## EXERCISE TASK
Will you quote only the lines starting at the one that contains "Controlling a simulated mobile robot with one" and ending with the last line of the listing below, inclusive?

## ENTRIES SHOWN
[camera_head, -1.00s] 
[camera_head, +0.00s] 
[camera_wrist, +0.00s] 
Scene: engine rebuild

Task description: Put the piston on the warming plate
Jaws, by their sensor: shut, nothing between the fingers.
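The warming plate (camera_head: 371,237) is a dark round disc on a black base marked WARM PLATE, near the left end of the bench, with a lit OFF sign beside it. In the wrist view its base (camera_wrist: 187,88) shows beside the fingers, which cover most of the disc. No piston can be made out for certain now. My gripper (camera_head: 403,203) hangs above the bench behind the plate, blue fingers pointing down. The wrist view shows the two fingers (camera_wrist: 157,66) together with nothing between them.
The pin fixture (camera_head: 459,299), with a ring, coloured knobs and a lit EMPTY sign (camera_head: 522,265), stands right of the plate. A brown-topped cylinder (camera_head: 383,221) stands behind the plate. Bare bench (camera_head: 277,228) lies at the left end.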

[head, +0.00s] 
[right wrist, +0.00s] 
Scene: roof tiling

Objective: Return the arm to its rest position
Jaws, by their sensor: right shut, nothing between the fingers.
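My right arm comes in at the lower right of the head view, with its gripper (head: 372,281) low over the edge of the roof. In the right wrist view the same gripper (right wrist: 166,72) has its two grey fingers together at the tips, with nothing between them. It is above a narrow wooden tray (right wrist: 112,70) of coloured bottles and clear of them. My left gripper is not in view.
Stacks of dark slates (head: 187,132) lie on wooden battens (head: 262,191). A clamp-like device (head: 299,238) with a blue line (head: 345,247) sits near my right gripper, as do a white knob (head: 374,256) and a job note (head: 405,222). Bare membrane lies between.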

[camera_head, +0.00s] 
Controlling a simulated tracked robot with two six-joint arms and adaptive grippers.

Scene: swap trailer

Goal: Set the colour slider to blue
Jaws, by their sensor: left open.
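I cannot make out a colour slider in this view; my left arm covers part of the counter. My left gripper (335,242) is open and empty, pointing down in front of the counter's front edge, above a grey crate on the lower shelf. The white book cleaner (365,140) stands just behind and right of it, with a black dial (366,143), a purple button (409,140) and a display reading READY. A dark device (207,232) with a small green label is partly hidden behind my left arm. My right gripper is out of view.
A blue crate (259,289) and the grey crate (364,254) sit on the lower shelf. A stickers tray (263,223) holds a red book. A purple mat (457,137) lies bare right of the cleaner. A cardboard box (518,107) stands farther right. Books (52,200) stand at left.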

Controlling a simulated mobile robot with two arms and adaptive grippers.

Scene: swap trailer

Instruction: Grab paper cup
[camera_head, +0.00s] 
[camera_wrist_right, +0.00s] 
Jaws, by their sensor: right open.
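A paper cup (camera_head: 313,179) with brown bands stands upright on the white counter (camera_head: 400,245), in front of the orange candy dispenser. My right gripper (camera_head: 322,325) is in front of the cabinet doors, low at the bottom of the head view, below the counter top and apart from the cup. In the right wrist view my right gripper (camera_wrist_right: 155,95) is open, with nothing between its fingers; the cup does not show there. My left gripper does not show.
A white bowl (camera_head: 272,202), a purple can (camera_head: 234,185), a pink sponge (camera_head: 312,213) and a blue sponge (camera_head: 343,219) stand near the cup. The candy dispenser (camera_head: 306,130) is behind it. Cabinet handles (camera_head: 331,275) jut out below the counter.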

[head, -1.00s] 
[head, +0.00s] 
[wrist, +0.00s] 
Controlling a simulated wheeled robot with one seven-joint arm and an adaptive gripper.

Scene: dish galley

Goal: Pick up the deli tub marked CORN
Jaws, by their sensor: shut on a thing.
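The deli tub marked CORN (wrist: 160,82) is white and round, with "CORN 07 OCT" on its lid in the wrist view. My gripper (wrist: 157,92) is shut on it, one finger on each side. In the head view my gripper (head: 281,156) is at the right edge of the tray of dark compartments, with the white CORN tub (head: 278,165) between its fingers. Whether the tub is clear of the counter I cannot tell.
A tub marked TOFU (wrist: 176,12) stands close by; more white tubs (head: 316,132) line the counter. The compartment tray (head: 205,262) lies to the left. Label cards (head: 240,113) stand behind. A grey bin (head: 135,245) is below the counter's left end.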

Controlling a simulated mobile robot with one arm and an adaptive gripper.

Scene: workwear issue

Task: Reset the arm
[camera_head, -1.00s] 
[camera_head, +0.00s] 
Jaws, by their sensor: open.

## RESULT FOR THIS EXERCISE
Controlling a simulated mobile robot with one arm and an adaptive gripper.

Scene: workwear issue

Task: Reset the arm
[camera_head, -1.00s] 
[camera_head, +0.00s] 
Jaws, by their sensor: open.

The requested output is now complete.